(DIRECTIONS)
Skip the pictures. Transcribe the rest of the data below without changing a word.

* Start GIVEN INFORMATION *

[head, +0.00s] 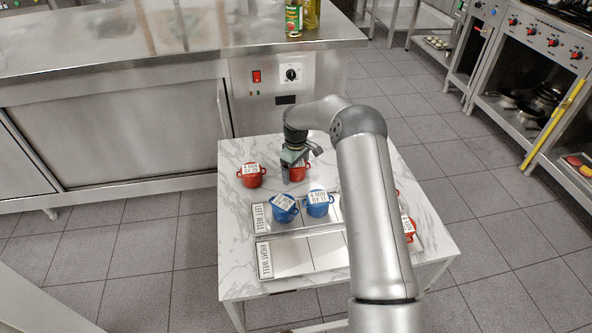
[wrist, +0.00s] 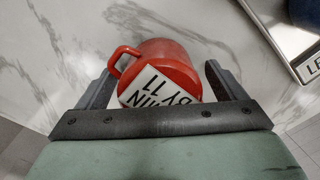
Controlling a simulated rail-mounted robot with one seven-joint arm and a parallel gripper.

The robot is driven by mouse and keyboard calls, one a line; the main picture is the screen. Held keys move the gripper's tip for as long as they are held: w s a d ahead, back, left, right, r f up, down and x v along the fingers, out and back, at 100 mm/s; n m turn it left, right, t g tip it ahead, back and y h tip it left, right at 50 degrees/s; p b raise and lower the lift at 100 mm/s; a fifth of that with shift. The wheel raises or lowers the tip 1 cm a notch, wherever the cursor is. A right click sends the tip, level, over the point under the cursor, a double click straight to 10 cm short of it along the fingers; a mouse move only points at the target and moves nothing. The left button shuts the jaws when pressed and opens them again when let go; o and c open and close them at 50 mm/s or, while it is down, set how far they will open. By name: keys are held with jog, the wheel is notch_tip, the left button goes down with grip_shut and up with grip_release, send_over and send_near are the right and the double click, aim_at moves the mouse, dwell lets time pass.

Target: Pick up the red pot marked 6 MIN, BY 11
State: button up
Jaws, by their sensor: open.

* End GIVEN INFORMATION *

(WORKED ANSWER)
[head, +0.00s] 
[wrist, +0.00s] 
Controlling a simulated rail-mounted robot with one seven-joint arm and a parallel gripper.

The robot is driven by mouse and keyboard calls, one a line; the main picture is the screen. Held keys move the gripper's tip for as long as they are held: w s a d ahead, back, left, right, r f up, down and x v along the fingers, out and back, at 100 mm/s; n m turn it left, right, t g tip it ahead, back and y h tip it left, right at 50 degrees/s; p b raise and lower the lift at 100 mm/s; a fifth of that with shift. The wheel raises or lowers the tip 1 cm a notch, wherever the cursor is. A right click sends the tip, level, over the point under the cursor, a double click straight to 10 cm short of it along the fingers; a mouse move only points at the target and moves nothing. The left button shuts the jaws when pressed and opens them again when let go; o and c open and close them at 50 mm/s or, while it is down, set how far they will open. By name: keys are held with jog, the wheel is notch_tip, the left button goes down with grip_shut and up with grip_release, send_over and send_near are the right and the double click, aim_at moves the mouse, dwell lets time pass.

Target: Pick up the red pot marked 6 MIN, BY 11
State: button up
Jaws, by their sensor: open.

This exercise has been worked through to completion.